If, for example, f = ¾, and the true chance of a horse losing is 100% (q=1), then the bettor will rate subjectively the chance of the horse losing as Q = fq.
So Q = 3/4. 1 = 3/4, i.e. a subjective chance of winning of 1/4.
So the perceived (subjective) odds of winning associated with true (objective odds) of losing of 100% (∞ to 1, i.e. q=1) is 3/1 (25%).
This is derived as follows:
Q/(1-Q) = fq/(1-fq) = 3/4 / (1/4) = 3/1
Similarly, if the true probability of a horse losing a race is 0%, so that the true odds against winning are 0 to 1 against (q = 0), then the bettor will assess the chance of losing not as q, but as Q which is equal to fq, where f is the fixed fraction of losses undiscounted by the bettor.
If, for example, f = ¾, and the true chance of a horse losing is 0% (q=0), then the bettor will rate subjectively the chance of the horse losing as Q = fq.
So Q = 3/4. 0 = 0, i.e. a subjective chance of winning of 1.
So the perceived (subjective) odds associated of winning with true (objective odds) of losing of 0% (0 to 1, i.e. q=0) is also 0/1.
This is derived as follows:
Q/(1-Q) = fq/(1-fq) = 0 / 1 = 0/1
This can all be summarised in a table.
| Objective odds (against) Subjective odds (against) | |
| Evens 3/5 | |
| 4/1 6/4 | |
| Infinity to 1 3/1 | |
| 0/1 0/1 |
We can now use these stylised examples to establish the bias.

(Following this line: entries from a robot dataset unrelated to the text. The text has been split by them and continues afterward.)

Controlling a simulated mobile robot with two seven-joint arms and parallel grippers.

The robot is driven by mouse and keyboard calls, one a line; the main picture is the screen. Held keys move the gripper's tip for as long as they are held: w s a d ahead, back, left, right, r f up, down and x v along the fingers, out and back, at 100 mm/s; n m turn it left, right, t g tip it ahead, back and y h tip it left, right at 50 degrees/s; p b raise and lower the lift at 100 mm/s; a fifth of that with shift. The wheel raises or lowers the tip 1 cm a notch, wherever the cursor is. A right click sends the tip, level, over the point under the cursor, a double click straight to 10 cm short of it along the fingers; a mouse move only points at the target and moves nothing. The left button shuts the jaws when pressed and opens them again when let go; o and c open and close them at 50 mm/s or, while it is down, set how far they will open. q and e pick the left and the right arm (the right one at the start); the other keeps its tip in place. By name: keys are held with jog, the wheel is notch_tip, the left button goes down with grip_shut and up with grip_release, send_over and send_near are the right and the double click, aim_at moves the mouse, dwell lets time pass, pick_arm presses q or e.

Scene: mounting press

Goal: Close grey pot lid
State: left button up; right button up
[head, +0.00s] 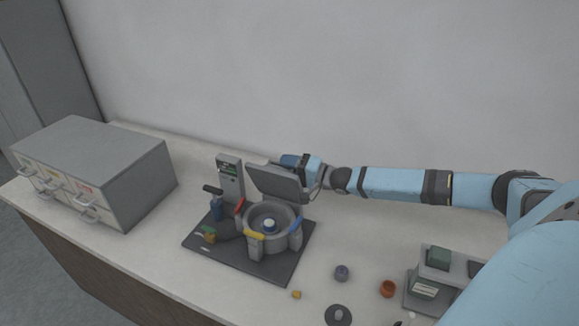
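The grey pot (251,223) stands on a dark base plate (256,265) near the middle of the counter. Its flat grey lid (277,183) is raised and tilted up at the back of the pot. Inside the open pot is a small piece with a pale top (269,224). My right gripper (291,160) is at the upper back side of the lid, with my blue arm reaching in from the right. Its fingertips are mostly hidden behind the lid, and contact cannot be made out. My left gripper is not in view.
A drawer cabinet (140,180) is at the left.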

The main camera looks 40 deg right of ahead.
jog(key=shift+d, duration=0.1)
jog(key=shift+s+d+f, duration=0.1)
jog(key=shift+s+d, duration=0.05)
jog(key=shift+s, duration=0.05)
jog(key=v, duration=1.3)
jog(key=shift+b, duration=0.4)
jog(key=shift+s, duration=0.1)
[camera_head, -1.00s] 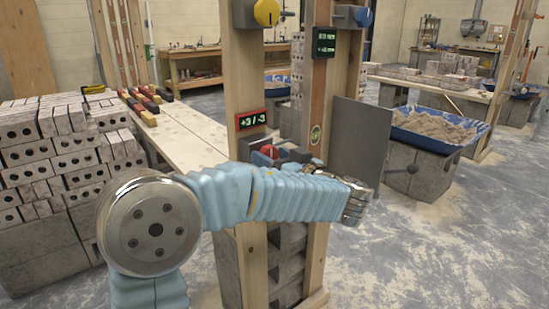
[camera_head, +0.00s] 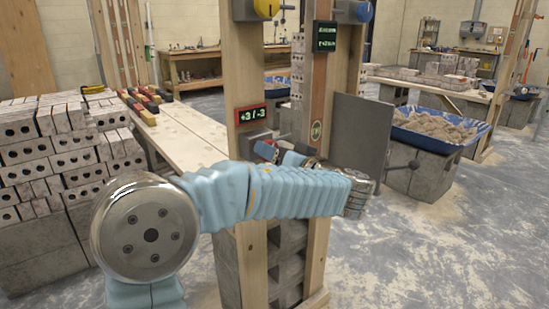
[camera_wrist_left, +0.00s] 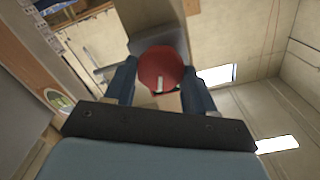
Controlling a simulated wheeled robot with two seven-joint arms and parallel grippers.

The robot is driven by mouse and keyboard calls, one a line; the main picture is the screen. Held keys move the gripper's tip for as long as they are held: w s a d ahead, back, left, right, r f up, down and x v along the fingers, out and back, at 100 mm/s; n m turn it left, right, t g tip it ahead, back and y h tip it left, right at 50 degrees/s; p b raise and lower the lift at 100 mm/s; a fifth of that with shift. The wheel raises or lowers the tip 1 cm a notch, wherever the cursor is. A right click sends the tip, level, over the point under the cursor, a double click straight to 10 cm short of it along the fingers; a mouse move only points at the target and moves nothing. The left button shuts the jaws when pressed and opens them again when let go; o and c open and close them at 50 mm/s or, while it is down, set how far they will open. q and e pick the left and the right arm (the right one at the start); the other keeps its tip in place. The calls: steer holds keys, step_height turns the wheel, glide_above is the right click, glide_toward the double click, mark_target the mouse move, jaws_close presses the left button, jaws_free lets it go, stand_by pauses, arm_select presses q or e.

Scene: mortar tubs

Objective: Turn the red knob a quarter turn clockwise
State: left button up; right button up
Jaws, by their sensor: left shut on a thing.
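The red knob (camera_wrist_left: 160,66) shows in the left wrist view as a round red face with a short white mark near its lower edge. My left gripper (camera_wrist_left: 158,75) has one dark blue finger on each side of the knob and is shut on it. In the head view my left arm reaches across from the left and bends back at the wrist, with the left gripper (camera_head: 277,153) at the wooden post frame. There the fingers and wrist hide most of the knob. My right gripper is not in view.
A red-framed display (camera_head: 252,115) reading +3 / -3 sits above the gripper. A yellow knob (camera_head: 266,8) and a blue knob (camera_head: 361,12) are higher on the posts. A grey panel (camera_head: 360,135) stands right of the frame, with a blue tub (camera_head: 440,128) beyond.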

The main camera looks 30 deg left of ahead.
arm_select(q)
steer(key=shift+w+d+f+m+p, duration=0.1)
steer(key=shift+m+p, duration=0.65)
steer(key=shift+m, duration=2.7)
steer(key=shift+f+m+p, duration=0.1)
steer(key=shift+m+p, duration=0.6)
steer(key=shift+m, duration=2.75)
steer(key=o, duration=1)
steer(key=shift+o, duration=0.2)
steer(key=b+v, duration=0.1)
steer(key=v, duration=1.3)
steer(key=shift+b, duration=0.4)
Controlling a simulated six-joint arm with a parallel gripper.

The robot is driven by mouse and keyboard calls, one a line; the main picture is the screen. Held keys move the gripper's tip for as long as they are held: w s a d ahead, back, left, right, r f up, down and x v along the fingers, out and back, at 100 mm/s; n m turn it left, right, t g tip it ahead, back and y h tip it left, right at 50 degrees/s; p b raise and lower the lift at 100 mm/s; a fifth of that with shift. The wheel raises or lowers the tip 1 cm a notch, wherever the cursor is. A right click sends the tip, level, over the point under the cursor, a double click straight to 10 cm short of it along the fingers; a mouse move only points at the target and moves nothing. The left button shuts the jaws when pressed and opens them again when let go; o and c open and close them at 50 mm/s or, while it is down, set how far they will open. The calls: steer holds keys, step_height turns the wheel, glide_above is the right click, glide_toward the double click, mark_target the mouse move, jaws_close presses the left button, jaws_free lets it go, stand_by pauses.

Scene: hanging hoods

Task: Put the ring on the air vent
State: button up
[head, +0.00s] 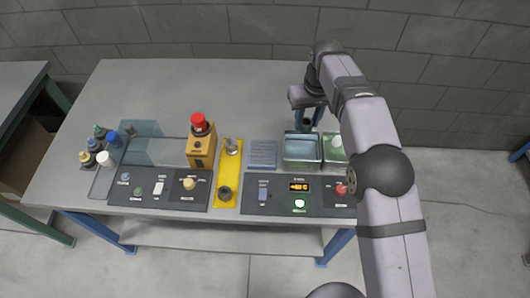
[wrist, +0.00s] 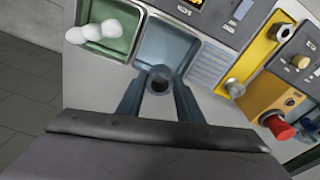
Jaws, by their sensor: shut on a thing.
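My gripper (head: 309,117) is shut on a small dark ring (wrist: 158,86), which sits between the two fingertips in the wrist view. In the head view the gripper is just behind the blue-grey open tray, with bare table behind. The air vent (head: 263,153) is a flat blue-grey slatted plate left of that tray. It also shows in the wrist view (wrist: 209,64), to the right of the held ring. Nothing lies on the vent. The ring is small in the head view, and its height above the table is hard to tell.
The blue-grey tray (head: 287,162) and a green tray (head: 334,158) holding white things stand right of the vent. A yellow panel (head: 226,172) and an orange box (head: 200,150) with a red knob are left. Control panels line the front. The table's back is clear.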

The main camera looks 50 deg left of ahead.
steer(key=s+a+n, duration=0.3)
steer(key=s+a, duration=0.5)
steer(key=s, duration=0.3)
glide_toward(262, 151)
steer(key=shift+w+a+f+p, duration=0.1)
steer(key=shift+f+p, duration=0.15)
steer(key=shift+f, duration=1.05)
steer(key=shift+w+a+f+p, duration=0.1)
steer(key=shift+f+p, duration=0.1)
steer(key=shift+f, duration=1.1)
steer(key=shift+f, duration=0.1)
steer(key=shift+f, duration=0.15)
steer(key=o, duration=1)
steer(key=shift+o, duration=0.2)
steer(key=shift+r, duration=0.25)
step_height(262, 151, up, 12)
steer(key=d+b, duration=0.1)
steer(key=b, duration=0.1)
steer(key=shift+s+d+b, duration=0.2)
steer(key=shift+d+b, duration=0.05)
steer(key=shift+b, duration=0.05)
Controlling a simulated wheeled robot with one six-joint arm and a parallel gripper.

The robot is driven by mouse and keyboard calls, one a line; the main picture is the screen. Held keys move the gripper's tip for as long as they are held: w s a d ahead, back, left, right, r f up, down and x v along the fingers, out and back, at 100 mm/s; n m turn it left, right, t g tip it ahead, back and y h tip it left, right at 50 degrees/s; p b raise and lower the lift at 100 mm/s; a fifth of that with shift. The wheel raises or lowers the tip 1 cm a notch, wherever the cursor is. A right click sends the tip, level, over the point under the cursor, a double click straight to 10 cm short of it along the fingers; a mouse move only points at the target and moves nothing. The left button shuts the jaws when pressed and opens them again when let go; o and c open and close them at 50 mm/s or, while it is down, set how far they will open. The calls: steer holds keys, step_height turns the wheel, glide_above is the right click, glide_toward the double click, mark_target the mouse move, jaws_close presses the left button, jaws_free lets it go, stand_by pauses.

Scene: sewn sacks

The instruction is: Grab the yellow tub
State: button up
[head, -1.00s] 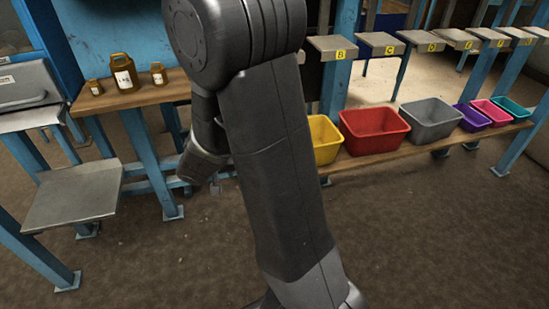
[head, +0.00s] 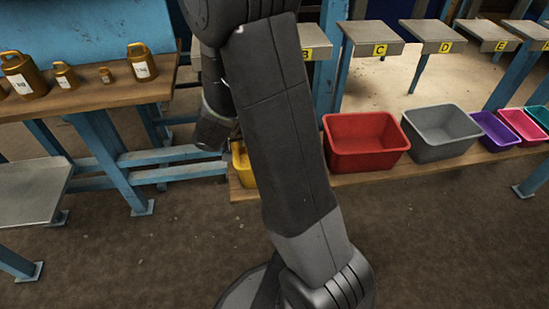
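The yellow tub (head: 243,168) stands at the left end of a low wooden shelf. Most of it is hidden behind my arm, and only a strip of its left side shows. My arm crosses the middle of the head view from top to bottom. Its wrist part hangs just left of the tub's visible strip. The gripper's fingers are not clearly visible, so I cannot tell whether they touch the tub.
Right of the yellow tub stand a red tub (head: 366,142), a grey tub (head: 440,131), a purple tub (head: 494,130), a pink tub (head: 522,125) and a teal tub (head: 541,116). A wooden bench (head: 95,98) with several bronze weights is at left. Floor in front is clear.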

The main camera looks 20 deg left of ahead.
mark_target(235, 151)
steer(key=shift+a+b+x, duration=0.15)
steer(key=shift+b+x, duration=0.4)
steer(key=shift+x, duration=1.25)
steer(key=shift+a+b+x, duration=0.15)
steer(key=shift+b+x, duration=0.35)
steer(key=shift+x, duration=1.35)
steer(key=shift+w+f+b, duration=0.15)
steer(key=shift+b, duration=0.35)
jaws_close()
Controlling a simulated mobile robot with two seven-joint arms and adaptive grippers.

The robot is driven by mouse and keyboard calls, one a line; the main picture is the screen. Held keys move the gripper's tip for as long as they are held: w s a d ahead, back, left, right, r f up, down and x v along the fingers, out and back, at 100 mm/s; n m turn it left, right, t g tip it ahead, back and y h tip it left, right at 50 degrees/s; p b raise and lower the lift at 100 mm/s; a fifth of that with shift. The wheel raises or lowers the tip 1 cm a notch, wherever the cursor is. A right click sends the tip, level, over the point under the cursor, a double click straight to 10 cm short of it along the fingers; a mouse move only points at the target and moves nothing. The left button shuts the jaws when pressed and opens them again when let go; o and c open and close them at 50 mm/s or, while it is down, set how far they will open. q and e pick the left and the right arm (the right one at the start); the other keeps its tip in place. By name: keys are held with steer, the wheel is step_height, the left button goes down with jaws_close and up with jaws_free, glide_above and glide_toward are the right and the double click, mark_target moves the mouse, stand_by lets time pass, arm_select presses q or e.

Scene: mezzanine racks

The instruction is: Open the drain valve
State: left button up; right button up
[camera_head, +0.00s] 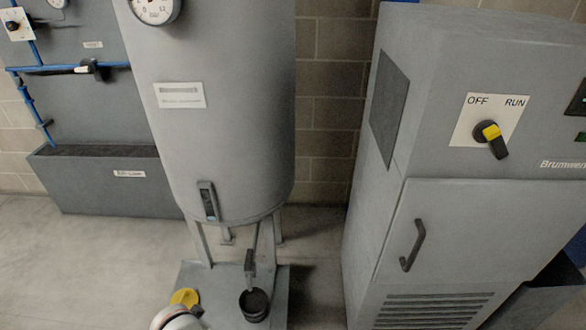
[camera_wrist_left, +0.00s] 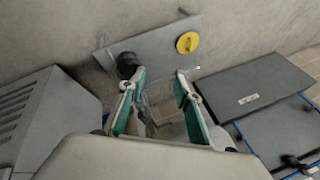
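The grey tank (camera_head: 225,120) stands on legs over a base plate (camera_head: 273,285). A grey drain pipe end (camera_head: 249,264) hangs below it, over a black cup (camera_head: 254,305). A round yellow piece (camera_head: 185,297) is on the plate to the left of the cup; I cannot tell whether it is the valve handle. In the left wrist view, the black cup (camera_wrist_left: 127,65) and yellow piece (camera_wrist_left: 187,42) lie beyond my left gripper (camera_wrist_left: 161,75). Its teal-padded fingers are apart with nothing clearly held. A pale rounded part of my arm shows at the head view's bottom edge. My right gripper is not visible.
A grey cabinet (camera_head: 480,230) with a yellow-black OFF/RUN switch (camera_head: 491,138) stands at right. A grey panel with blue pipes and a bin (camera_head: 110,180) is at left. Floor (camera_head: 120,255) is clear in front of the bin.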

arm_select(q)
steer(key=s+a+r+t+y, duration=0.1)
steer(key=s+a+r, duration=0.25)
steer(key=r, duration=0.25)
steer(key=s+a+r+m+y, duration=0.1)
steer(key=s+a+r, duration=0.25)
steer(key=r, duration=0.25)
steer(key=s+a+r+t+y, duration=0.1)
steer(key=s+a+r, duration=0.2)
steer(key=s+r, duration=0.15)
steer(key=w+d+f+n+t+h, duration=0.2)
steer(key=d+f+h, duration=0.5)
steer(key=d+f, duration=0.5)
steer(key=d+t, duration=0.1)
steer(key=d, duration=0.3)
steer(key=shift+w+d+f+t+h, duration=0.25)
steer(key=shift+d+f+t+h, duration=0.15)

In particular, the implication of the Henery odds transformation is that, for a given f of ¾, 3/5 is perceived as fair odds for a horse with a 1 in 2 chance of winning.
In fact, £100 wagered at 3/5 yields £160 (3/5 x £100, plus stake returned) half of the time (true odds = evens), i.e. an expected return of £80.
£100 wagered at 6/4 yields £250 (6/4 x £100, plus the stake back) one fifth of the time (true odds = 4/1), i.e. an expected return of £50.
£100 wagered at 3/1 yields £0 (3/1 x £100, plus the stake back) none of the time (true odds = Infinity to 1), i.e. an expected return of £0.
It can be shown that the higher the odds the lower is the expected rate of return on the stake, although the relationship between the subjective and objective probabilities remains at a fixed fraction throughout.
Now on to the over-round.
The same simple assumption about bettors’ behaviour can explain the observed relationship between the over-round (sum of win probabilities minus 1) and the number of runners in a race, n.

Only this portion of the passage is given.